By Isha Marathe
Jan 28 - (The Insurer) - Insurtech MGA Kettle has revised upwards its insured loss estimate for the ongoing Los Angeles fires to between $27bn and $36bn, a sizable increase from its initial $11bn to $17.5bn forecast.
The latest estimate contemplates only property losses, excluding auto and species/fine arts. According to Kettle, 60 to 65 percent of the loss incurred has come from the Palisades, with the remainder sited in Eaton, said Brian Espie, the MGA's CUO.
"The reason for the wide range is due to uncertainty around the levels of underinsurance in the affected areas," he said.
"I think it's important to note that our estimate on January 9 [was when] officials were estimating that at least 1,100 structures would be impacted – at least a thousand from Palisades and a hundred from Eaton," Espie noted.
"It was difficult to predict the extent of damages [but] we are now seeing across both fires [that authorities have reported] over 15,000 structures damaged based on initial reconnaissance," he explained.

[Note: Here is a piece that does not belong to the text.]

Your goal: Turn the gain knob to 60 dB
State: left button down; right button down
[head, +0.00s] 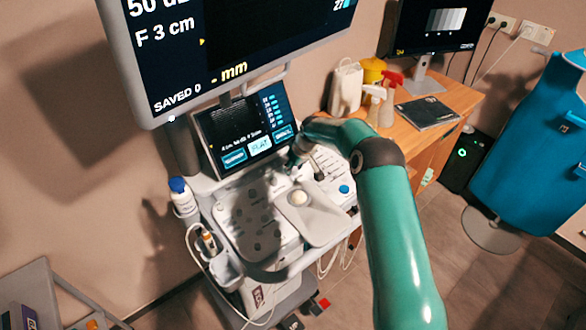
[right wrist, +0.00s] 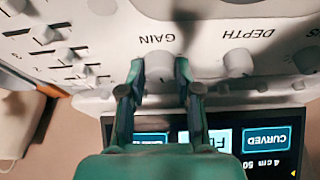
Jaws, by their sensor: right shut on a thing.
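The gain knob (right wrist: 160,68) is a pale round knob beside the label GAIN, which appears upside down in the right wrist view. My right gripper (right wrist: 161,75) is shut on it, one finger on each side. In the head view my right gripper (head: 292,158) is at the console (head: 250,222), just below the small touch screen (head: 246,132); the knob cannot be made out there. The large monitor (head: 225,50) reads "50 dB", partly cut off at the top, and "F 3 cm". My left gripper is not in view.
A depth knob (right wrist: 238,63) stands right of the gain knob in the right wrist view, with small keys at left. A white bottle (head: 184,198) stands at the console's left. A desk (head: 440,130) with spray bottles is behind my right arm.

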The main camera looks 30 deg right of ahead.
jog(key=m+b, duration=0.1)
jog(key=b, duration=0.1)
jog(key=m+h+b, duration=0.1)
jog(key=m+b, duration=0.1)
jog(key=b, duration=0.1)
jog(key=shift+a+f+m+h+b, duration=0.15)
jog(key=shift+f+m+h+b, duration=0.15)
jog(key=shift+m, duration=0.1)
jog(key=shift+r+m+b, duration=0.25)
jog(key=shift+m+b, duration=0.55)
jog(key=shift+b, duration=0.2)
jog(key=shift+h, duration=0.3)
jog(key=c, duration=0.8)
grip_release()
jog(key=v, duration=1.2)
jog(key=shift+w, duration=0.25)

According to a Cal Fire update on Tuesday morning, the Palisades and Eaton fires were 95 percent and 99 percent contained, respectively.

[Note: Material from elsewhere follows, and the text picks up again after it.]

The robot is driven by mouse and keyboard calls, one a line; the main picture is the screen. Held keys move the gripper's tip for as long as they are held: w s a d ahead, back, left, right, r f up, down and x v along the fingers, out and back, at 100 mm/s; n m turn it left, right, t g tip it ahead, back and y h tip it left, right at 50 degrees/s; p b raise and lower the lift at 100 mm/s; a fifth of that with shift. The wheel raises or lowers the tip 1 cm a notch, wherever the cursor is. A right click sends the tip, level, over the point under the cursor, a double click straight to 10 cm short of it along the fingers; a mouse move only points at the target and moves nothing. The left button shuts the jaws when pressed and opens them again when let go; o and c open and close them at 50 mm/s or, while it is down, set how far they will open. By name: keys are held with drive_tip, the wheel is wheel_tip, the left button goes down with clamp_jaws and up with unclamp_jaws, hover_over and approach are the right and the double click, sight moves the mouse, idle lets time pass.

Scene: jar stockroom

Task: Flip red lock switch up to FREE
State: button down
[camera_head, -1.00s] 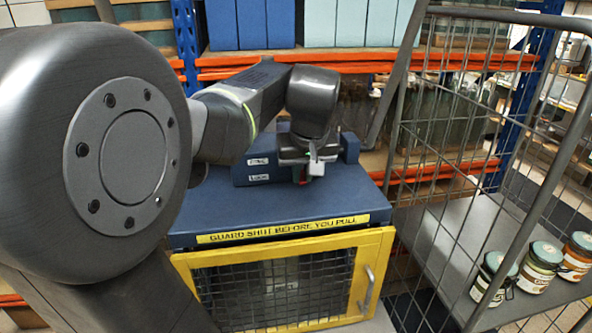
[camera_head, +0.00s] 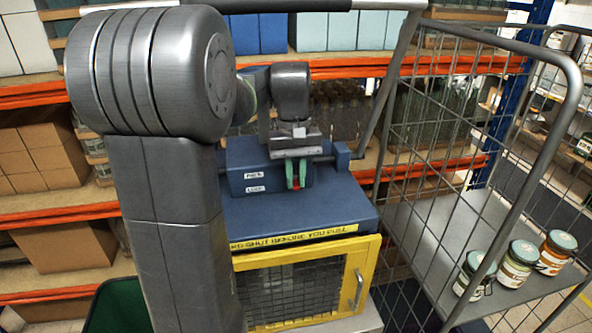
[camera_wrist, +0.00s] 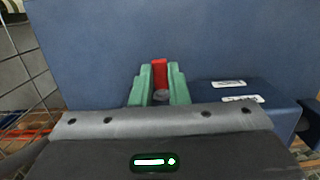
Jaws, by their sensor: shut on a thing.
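The red lock switch (camera_wrist: 159,74) shows in the wrist view between the two green fingertips of my gripper (camera_wrist: 160,84). My gripper is shut on it. In the head view my gripper (camera_head: 295,175) is at the front of the blue switch housing (camera_head: 240,181), and a small bit of red shows between the fingertips. Two white labels are on the housing beside the switch: an upper one (camera_head: 255,175) and a lower one (camera_head: 255,189). Their words are too blurred to read now. The switch's exact position is mostly hidden by the fingers.
The housing stands on a blue machine top (camera_head: 345,208) with a yellow warning strip (camera_head: 300,236). A yellow-framed mesh guard (camera_head: 368,252) is below, shut. A wire cage trolley (camera_head: 425,232) with several jars stands at the right. Shelves (camera_head: 60,212) stand behind.

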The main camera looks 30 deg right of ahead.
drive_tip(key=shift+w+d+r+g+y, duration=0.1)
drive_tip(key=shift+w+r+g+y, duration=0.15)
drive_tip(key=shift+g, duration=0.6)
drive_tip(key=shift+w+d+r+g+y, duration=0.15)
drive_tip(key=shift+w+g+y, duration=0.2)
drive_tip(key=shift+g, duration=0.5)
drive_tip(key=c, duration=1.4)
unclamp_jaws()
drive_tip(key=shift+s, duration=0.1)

Espie noted that it is still "early days", but "it's safe to say that both of these events would individually rank as the costliest wildfires on record".
He believes that this month's LA fires are poised to rack up higher costs than the 2018 Camp Fire, which devastated parts of northern California's Butte County, killed 85 people, and resulted in over $16.85bn in damages.
"Even at the low end of our estimate, the Eaton fire would be close to the loss seen in the 2018 Camp Fire and the Palisades [fire] will be even larger... [because] the values of those areas are substantially higher," he said.
"So we are talking about two of the costliest wildfire events in California history coming from the same wind event, and when you add them up, it's roughly equivalent to the level of premium written among personal and commercial lines carriers in California over the past year – and it's only January [so] it may be likely that these events have already put the industry at a deficit for 2025."
Since igniting on 7 January, the LA wildfires – a cluster of at least six – have scorched over 30,000 acres and killed at least 29 people, with a red flag warning still active in southern California until this weekend.
Espie said the events are a reminder for the insurance industry and policyholders alike that "there is no wildfire season anymore".
"It used to be that once you got past October, that wildfire season was concluded at least for the extreme events, but unfortunately with the impacts of climate change in California" that is no longer true.
As authorities investigate the cause of the fire, Espie said Kettle is keeping an eye on potential subrogation claims and their impact on the industry.
"If it is determined that the fire was caused by high voltage lines in the service territory of Edison [then] it will be a good test of the wildfire liability fund that was set up [in 2019] to allow the investor-owned utilities in California to tap into protection that they could use to pay out liabilities in the event of subrogated claims due to wildfire," he added.